The dreams themselves are, by definition, episodic but it feels like there is continuity because each dream examines the same subject:  In the dream of May 8, 1905, the date of the end of the world is known and the dream explores the possibilities of a world with an expiration date, how the people would treat each other as the day draws closer; June 2, 1905 brings a dream reminiscent of Benjamin Button, where time moves in reverse and people move from infirmity to youth.  This is followed on the next night by a dream in which people live the span of their lives in 24 hours.

My second favourite was the dream of May 10, 1905 where people choose a place to stop time in their lives, one neighborhood lives in the 15th century, a mother holds imaginary conversations with a young son who has long since grown to be a disappointment.  It sounded a little absurd until this passage:

Just now, a man in one of the houses below the mountains is talking to a friend.  He is talking of his school days at the gymnasium.  His certificates of excellence in mathematics and history hang on the walls, his sporting medals and trophies occupy the bookshelves.  Here, on a table, is a photograph of him as captain of the fencing team, embraced by other young men who have since gone to university, become engineers and bankers, gotten married.  There, in the dresser, his clothes from twenty years, the fencing blouse, the tweed pants now too close around the waist.  The friend, who has been trying for years to introduce the man to other friends, nods courteously, struggles silently to breath in the tiny room.
I think I went to school with that guy.  Lightman ends that dream with "The tragedy of this world is that everyone is alone.  For a life in the past cannot be shared with the present.  Each person who gets stuck in time gets stuck alone."  Rings true to me.

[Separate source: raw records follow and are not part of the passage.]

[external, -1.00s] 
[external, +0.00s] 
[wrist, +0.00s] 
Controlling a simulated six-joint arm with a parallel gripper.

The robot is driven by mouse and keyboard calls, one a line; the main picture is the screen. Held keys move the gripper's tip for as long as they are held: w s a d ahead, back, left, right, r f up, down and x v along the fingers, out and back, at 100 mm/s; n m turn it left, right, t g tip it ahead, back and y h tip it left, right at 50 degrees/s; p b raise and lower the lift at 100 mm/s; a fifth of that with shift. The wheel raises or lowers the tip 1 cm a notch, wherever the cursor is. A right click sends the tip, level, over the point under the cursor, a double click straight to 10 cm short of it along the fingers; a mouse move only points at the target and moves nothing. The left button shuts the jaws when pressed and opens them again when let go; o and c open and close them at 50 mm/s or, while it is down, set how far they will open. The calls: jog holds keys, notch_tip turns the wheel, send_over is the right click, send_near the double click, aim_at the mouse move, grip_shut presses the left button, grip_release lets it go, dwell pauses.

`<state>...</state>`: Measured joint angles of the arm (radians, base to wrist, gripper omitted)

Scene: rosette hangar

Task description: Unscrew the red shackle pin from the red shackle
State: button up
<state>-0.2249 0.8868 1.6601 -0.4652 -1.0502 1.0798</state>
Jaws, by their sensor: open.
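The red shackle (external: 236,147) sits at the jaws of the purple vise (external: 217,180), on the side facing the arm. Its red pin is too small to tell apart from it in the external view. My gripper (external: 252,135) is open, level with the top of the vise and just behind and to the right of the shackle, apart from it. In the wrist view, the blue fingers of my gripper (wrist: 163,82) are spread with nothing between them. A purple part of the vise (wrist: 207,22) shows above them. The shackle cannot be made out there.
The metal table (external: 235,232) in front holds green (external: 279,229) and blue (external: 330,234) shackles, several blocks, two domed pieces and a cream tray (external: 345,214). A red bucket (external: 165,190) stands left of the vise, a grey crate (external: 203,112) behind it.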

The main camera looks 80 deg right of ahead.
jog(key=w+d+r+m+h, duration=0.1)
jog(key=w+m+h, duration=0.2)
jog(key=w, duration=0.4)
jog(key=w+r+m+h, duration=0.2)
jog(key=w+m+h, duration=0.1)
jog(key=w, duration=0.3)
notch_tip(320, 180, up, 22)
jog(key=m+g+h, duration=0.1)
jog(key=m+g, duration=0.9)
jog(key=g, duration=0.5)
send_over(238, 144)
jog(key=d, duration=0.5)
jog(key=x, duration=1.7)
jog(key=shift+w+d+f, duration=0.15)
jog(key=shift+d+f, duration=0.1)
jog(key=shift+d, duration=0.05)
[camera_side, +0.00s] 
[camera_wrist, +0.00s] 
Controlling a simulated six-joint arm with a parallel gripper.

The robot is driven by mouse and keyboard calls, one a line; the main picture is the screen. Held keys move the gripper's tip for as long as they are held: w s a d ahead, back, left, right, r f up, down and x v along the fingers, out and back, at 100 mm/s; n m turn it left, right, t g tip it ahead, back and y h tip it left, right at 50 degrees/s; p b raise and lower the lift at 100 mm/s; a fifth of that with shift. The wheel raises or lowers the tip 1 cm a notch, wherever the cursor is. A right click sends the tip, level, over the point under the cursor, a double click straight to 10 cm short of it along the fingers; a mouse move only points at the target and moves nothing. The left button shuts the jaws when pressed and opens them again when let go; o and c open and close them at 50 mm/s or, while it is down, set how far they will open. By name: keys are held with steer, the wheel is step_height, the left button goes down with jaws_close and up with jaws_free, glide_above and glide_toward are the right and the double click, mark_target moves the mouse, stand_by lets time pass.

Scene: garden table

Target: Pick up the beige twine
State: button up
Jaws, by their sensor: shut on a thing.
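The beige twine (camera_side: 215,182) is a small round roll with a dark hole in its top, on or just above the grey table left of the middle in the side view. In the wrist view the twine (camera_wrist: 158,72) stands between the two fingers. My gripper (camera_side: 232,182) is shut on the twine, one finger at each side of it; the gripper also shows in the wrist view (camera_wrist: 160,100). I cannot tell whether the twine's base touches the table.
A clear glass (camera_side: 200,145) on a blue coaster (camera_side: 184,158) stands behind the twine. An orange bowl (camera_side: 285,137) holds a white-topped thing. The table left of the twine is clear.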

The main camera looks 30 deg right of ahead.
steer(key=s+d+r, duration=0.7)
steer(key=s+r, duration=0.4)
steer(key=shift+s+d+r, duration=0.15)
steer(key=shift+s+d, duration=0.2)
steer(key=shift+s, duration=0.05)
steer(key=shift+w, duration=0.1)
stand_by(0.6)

My favourite dream was May 15, 1905 (I swear,  I read more than just May and September) which is about a world where there is no continuous timeline, just still images.  The dream follows like an exercise in free association with pages of images, some detailed, some stark but still descriptive.  This reminded me of the second half of Michael Ende's Never Ending Story (which didn't find it's way into the movie, I might add).  Without going into details, Bastien goes to work in a mine where he spends all day pulling glass plates out of the rocks, each with a still image on it.  One day he picks up one that he vaguely recognizes and the readers learn that these images are collected memories frozen in time (seriously, read the book). 

This has gone on a little long but it was a great book for me.  One last thing, Berne has the best street names in the world:
Aarbergergasse
Brunngasshalde
Kramgasse
Spitalgasse
Bahnhofplatz
If I ever go to Berne, I'm buying a good map because there's no way I could ask anyone for directions.